Eingeengt ist unser Verstand auch durch eine Zentrierung auf das Ego – ich will erkennen. Es werden durch unsere Individuation innerlich Mauern aufgebaut, die uns abgrenzen von anderen Menschen. Oft machen diese Abgrenzungen uns sehr einsam im Leben. So bleiben wir oft in uns nicht bewussten Ängsten gefangen und laufen wir in einem Hamsterrad gefangen durch unsere Leben. Bis zum Zusammenbruch; im aufrechthalten der Schutzmauern gebundene Lebensenergie. Die sich im Grunde doch so sehr nach Hingabe sehnt.

Hingabe an etwas größeres als ich es bin. Keine Trennung mehr, kein Alleinsein mit meinen Ängsten. Vertrauensvolle Hingabe an das was mir jetzt, in diesem Moment, als Aufgabe im Leben zufällt. Dabei spüren, dass ich eingebunden bin in das unermesslich große Ganze. Ein kleiner, doch unendlich wertvoller Teil.

Eine Falle für das Ego, am Beispiel des „Vater unser Gebets“. Hingebungsvoll wird gebetet: „Dein Wille geschehe“ und dabei denken wir doch so oft an die Erfüllung unserer materiellen Wünsche. Doch ein Vater weiß zumindest in der Phase meiner Kindheit es oft besser, was gut für mich ist. Und im besten Fall bringt er es mir liebevoll bei. Um wieviel mehr ist hier Gott präsent, nicht fassbar für unseren Verstand. Er ist doch die Quelle unseres Seins. Von ihm kommen wir, zu ihm gehen wir.

Kann sein Wille schlecht für mich sein? Da gilt es Vertrauen zu fassen. Auf dem eigenen Weg immer wieder dahin meditieren, in alles was geschieht. Ein kleines Beispiel: Mehrfach wurde mir und meiner Familie die Wohnstatt gekündigt; gerade eingelebt und finanziell alles geregelt. Das fühlte sich jedesmal so an, als ob uns der Boden unter den Füßen weggezogen wurde. Doch nach der Verarbeitung des ersten Schrecks hatten wir immer eine qualitativ bessere Unterkunft gefunden. Keine Garantie, dass das dauerhaft so bleibt. Da bleibt nur das Vertrauen, dass auch der nächste Schritt gut für mich ist. Wie immer er aussieht.

Mich erleichtert dieser Erkenntnis, geboren aus Erfahrungen. Ich muss nichts, wirklich nichts im Griff haben. Im Guten wie im Schweren beten und meditieren. Hingabe üben, jeden Tag. Das öffnet die engen Grenzen meines Verstandes.

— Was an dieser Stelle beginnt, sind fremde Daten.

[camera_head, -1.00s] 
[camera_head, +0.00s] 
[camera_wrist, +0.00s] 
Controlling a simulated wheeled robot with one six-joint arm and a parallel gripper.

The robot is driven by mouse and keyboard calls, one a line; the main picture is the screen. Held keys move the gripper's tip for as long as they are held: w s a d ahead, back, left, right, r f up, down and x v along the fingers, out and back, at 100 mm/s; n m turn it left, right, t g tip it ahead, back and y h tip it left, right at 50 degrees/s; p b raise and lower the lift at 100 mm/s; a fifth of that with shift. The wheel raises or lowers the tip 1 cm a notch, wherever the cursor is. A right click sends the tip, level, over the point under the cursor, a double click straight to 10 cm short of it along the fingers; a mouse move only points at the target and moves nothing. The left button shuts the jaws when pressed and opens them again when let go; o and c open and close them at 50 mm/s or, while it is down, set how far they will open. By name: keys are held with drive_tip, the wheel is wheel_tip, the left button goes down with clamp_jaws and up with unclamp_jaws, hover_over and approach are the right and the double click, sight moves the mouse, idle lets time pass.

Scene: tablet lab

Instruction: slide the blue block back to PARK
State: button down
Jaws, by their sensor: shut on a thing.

Und ich habe schon mehr als einen ersten Geschmack von der inneren Weite. Kontakt zu einem Raum des Friedens. Dort kann ich kann meine inneren Waffen niederlegen. Aus diese Quelle strömt ein so tröstliches Einverstanden sein mit der Welt und dem Leben durch mein Wesen. Ich brauche mich da nicht erniedrigen oder irgendetwas oder irgendwem unterwerfen. Diese Art von Hingabe geschieht freiwillig, ich entscheide das. Es fühlt sich eher an wie einer Einladung, der ich folge. Zurück zum wahrhaften Leben zu finden.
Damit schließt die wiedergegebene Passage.